[Raw records]
★ ★ ★

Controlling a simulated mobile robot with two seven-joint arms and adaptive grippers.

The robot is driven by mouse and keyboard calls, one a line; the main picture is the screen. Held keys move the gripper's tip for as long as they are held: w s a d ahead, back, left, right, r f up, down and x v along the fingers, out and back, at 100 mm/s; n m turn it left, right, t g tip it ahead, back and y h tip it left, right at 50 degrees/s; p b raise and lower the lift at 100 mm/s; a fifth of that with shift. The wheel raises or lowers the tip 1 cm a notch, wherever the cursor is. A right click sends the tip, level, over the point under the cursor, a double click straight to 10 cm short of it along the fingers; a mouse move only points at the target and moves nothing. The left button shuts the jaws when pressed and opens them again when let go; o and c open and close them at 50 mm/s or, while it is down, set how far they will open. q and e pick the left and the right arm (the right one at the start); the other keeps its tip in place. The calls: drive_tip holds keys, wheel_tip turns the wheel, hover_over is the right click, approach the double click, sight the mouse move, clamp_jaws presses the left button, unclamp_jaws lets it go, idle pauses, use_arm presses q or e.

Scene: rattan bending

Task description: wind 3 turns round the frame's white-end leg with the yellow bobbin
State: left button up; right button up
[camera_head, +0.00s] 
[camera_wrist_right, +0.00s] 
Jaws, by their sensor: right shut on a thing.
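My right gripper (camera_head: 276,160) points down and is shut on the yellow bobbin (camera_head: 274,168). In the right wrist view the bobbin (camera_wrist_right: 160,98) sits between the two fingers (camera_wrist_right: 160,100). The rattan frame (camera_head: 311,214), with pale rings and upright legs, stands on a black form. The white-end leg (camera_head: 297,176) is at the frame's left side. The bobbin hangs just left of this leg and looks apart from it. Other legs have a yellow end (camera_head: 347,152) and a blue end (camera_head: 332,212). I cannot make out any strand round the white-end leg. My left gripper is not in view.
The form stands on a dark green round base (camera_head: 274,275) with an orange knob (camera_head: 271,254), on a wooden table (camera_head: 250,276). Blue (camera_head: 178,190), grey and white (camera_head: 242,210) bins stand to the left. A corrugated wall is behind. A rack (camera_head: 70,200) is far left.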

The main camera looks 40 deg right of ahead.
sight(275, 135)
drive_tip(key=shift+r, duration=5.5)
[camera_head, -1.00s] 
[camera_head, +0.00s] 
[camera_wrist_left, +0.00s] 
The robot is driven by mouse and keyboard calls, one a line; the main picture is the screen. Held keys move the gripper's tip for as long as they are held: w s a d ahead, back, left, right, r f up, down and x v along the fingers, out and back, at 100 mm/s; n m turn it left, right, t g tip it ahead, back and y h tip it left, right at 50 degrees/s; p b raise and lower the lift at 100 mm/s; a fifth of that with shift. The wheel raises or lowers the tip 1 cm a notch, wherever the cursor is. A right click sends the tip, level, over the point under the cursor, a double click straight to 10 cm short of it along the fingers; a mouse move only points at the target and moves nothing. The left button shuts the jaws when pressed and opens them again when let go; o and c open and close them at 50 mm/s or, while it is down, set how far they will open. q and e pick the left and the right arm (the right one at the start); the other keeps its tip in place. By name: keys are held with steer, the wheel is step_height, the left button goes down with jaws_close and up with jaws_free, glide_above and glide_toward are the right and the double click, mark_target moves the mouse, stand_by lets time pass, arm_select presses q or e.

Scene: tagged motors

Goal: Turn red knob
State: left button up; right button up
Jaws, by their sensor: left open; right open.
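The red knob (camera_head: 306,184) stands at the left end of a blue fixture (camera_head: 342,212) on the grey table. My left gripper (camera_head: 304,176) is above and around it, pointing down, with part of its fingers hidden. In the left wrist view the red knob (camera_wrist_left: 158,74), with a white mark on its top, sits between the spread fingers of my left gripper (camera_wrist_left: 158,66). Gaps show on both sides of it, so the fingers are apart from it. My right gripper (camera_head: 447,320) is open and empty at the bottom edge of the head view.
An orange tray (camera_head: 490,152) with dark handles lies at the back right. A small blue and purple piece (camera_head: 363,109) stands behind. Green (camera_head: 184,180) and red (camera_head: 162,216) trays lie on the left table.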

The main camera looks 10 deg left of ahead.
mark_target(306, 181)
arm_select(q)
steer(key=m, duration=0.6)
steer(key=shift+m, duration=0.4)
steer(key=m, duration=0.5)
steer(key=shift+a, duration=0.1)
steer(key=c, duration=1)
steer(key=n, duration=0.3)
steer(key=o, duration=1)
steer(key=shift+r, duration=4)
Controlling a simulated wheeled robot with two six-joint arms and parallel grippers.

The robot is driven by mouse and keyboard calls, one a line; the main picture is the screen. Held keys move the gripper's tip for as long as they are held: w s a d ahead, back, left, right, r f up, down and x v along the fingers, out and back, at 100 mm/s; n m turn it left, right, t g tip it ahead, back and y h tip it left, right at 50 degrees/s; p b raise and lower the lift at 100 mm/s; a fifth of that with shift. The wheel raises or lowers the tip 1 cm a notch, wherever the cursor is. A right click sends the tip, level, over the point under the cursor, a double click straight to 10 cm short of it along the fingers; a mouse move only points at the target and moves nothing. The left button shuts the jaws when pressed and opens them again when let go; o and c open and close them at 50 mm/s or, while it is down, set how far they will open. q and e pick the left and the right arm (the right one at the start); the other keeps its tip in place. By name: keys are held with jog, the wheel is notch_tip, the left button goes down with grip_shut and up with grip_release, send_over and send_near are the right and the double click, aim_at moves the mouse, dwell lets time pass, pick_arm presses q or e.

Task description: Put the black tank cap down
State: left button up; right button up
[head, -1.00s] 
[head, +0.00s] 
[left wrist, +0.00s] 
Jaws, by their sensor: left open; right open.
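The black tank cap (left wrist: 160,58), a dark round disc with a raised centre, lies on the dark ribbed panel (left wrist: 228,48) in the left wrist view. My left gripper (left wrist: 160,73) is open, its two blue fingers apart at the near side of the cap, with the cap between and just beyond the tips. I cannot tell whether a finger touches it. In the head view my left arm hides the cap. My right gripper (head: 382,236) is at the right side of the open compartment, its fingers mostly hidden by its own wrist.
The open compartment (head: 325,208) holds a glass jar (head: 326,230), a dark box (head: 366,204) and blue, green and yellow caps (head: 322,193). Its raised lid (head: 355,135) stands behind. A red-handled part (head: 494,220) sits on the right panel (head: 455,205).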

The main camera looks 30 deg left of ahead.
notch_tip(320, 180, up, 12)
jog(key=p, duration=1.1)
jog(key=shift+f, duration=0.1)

★ ★ ★

• [WHAT NEEDS TO BE DONE]: Find the lines that include the string "Task", then copy each of them.

• [CORRECT RESPONSE]:
Task description: wind 3 turns round the frame's white-end leg with the yellow bobbin
Task description: Put the black tank cap down

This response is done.